Jerusalem – The warming effect of human-induced greenhouse gases is a given, but to what extent can we predict its future influence? That is an issue on which science is making progress, but the answers are still far from exact, say researchers from The Hebrew University of Jerusalem, the US and Australia who have studied the issue and whose work which has just appeared in the journal Science.
Indeed, one could say that the picture is a “cloudy” one, since the determination of the greenhouse gas effect involves multifaceted interactions with cloud cover.
To some extent, aerosols –- particles that float in the air caused by dust or pollution, including greenhouse gases – counteract part of the harming effects of climate warming by increasing the amount of sunlight reflected from clouds back into space. However, the ways in which these aerosols affect climate through their interaction with clouds are complex and incompletely captured by climate models, say the researchers. As a result, the radiative forcing (that is, the disturbance to the earth’s “energy budget” from the sun) caused by human activities is highly uncertain, making it difficult to predict the extent of global warming.
And while advances have led to a more detailed understanding of aerosol-cloud interactions and their effects on climate, further progress is hampered by limited observational capabilities and coarse climate models, says Professor Daniel Rosenfeld of the Fredy and Nadine Herrmann Institute of Earth Sciences at The Hebrew University of Jerusalem, author of the article in Science. Rosenfeld wrote this article in cooperation with Dr. Steven Sherwood of the University of New South Wales, Sydney, Dr. Robert Wood of the University of Washington, Seattle, and Dr. Leo Donner of the US National Oceanic and Atmospheric Administration.

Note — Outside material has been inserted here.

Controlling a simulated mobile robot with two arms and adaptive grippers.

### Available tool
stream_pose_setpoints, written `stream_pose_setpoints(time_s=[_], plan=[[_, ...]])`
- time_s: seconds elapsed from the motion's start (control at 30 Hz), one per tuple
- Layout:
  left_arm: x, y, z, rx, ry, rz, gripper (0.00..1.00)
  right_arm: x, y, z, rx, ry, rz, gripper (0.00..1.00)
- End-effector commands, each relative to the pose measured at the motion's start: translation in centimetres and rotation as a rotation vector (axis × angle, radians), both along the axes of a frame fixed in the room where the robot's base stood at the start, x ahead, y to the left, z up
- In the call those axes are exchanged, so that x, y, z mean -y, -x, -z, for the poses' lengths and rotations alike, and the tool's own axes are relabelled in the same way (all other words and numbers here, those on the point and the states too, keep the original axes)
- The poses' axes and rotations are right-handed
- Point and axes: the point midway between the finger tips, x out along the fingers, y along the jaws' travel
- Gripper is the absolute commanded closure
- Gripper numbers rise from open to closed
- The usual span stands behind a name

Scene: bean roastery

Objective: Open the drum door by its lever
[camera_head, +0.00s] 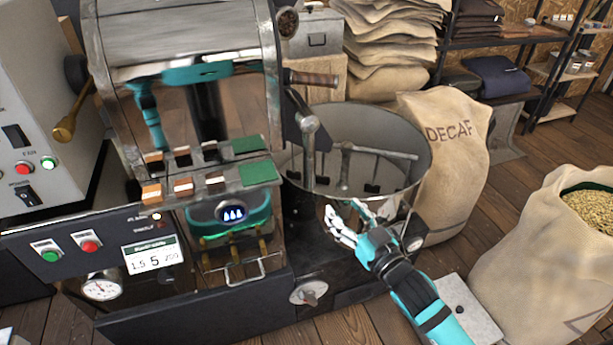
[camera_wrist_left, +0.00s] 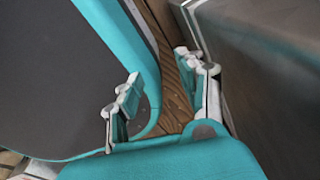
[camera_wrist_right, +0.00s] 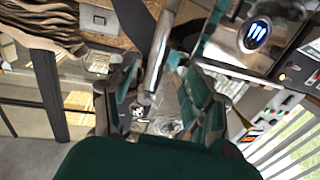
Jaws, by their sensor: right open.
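The roaster (camera_head: 180,50) stands at the left in the head view, with its drum front facing the round cooling pan (camera_head: 415,160). A wooden handle (camera_head: 312,79) sticks out to the right of the drum front. Below it a grey metal arm with a rounded end (camera_head: 307,122) hangs over the pan; I cannot tell which is the door lever. My right gripper (camera_head: 345,222) is open and empty at the pan's front rim, below and apart from both. In the right wrist view a metal bar (camera_wrist_right: 160,50) shows beyond its fingers. My left gripper (camera_wrist_left: 160,95) is open and empty, beside my own body.
A DECAF sack (camera_head: 450,150) stands right of the pan, and an open sack of beans (camera_head: 550,250) at the far right. A control panel (camera_head: 75,250) with buttons is at the lower left. Wooden floor (camera_head: 510,190) is clear between the sacks.

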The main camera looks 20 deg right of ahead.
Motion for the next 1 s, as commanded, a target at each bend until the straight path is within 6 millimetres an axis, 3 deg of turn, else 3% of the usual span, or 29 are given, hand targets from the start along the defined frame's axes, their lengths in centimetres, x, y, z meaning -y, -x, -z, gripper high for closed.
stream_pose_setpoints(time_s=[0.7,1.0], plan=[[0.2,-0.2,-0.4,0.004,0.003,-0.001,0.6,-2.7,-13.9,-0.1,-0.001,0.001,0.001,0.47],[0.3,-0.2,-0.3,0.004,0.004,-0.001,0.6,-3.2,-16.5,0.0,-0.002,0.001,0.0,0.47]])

Their recent studies have revealed a much more complicated picture of aerosol-cloud interactions than considered previously. Depending on the meteorological circumstances, aerosols can have dramatic effects of either increasing or decreasing the cloud sun-deflecting effect, the researchers say. Furthermore, little is known about the unperturbed aerosol level that existed in the preindustrial era. This reference level is very important for estimating the radiative forcing from aerosols.